Wood was born in New York City on April 12, 1942, as Ellen Meiksins one year after her parents, Latvian Jews active in the Bund, arrived in New York from Europe as political refugees. She was raised in the United States and Europe.

Wood received a Bachelor of Arts degree in Slavic languages from the University of California, Berkeley, in 1962 and subsequently entered the graduate program in political science at the University of California, Los Angeles, from which she received her Doctor of Philosophy degree in 1970. From 1967 to 1996, she taught political science at Glendon College, York University, in Toronto, Ontario, Canada.[1] [2]

With Robert Brenner, Ellen Meiksins Wood articulated the foundations of political Marxism, a strand of Marxist theory that places history at the centre of its analysis.[3] It provoked a turn away from structuralisms and teleology towards historical specificity as contested process and lived praxis.

Meiksins Wood's many books and articles were sometimes written in collaboration with her husband, Neal Wood (1922–2003).

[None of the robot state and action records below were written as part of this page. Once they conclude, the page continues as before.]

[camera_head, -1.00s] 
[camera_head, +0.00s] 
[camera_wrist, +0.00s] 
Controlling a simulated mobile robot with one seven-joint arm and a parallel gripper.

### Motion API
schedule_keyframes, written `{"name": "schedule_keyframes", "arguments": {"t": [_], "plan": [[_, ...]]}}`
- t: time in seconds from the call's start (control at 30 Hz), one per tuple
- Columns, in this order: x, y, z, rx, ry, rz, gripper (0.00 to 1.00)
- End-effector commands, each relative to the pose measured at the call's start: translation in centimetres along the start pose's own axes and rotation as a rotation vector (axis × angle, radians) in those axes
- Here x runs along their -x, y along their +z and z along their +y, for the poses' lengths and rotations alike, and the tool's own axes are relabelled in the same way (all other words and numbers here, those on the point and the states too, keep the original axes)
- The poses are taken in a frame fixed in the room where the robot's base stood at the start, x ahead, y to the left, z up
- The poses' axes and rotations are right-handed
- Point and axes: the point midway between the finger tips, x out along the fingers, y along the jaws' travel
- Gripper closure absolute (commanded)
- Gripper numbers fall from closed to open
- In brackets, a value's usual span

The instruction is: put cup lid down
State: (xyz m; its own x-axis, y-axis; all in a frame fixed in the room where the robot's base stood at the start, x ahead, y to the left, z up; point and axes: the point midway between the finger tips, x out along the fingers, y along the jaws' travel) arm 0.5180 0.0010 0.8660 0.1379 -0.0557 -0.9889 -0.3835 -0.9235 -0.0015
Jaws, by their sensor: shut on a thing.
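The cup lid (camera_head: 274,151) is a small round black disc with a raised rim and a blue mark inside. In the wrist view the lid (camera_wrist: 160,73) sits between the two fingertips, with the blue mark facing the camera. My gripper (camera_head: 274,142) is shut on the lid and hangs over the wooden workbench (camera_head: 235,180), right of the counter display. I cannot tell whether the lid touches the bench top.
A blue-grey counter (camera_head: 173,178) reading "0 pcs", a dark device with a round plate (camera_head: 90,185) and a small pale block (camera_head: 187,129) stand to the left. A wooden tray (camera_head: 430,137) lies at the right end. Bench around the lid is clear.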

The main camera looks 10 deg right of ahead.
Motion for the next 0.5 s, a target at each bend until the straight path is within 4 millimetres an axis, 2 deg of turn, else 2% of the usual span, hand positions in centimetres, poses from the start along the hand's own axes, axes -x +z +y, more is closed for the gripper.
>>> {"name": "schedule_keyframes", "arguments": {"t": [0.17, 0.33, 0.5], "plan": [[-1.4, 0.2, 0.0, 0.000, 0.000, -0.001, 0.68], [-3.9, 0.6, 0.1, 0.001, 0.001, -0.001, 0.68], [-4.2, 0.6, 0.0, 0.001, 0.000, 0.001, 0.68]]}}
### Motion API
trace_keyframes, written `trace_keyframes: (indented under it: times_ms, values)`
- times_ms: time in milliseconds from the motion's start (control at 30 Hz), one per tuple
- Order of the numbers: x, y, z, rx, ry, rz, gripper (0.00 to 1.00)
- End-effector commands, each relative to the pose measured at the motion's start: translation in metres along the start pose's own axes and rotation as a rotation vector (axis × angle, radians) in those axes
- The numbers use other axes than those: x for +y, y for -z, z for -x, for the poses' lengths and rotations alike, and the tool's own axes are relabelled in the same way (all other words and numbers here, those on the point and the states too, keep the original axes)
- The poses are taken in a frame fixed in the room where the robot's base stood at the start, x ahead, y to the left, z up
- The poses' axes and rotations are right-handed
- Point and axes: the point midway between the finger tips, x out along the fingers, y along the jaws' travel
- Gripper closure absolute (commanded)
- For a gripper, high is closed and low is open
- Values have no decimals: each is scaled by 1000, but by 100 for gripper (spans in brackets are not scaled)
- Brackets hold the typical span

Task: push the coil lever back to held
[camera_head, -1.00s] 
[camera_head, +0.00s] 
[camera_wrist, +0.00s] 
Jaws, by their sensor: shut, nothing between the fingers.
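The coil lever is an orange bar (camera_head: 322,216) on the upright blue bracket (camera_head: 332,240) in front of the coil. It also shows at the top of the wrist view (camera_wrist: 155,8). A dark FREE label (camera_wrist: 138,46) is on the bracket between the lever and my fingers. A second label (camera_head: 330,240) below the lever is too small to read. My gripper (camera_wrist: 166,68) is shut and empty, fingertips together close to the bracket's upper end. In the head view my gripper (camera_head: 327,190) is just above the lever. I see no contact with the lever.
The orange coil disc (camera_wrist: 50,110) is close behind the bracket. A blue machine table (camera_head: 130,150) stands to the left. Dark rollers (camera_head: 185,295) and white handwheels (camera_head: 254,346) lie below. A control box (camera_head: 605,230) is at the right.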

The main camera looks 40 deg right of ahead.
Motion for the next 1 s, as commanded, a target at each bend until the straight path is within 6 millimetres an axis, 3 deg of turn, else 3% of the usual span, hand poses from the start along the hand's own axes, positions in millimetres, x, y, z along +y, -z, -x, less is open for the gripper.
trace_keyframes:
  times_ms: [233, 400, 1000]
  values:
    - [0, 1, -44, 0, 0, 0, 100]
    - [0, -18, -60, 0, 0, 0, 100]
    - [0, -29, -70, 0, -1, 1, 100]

Her work has been translated into many languages, including Spanish, Portuguese, Italian, French, German, Romanian, Turkish, Chinese, Korean, and Japanese. Of these, The Retreat from Class received the Deutscher Memorial Prize in 1988.[4] Wood served on the editorial committee of the British journal New Left Review between 1984 and 1993. From 1997 to 2000, Wood was an editor, along with Harry Magdoff and Paul Sweezy, of Monthly Review, the socialist magazine.

In 1996, she was inducted into the Royal Society of Canada, a marker of distinguished scholarship.[5] She and Neal Wood divided their time between England and Canada until he died in 2003.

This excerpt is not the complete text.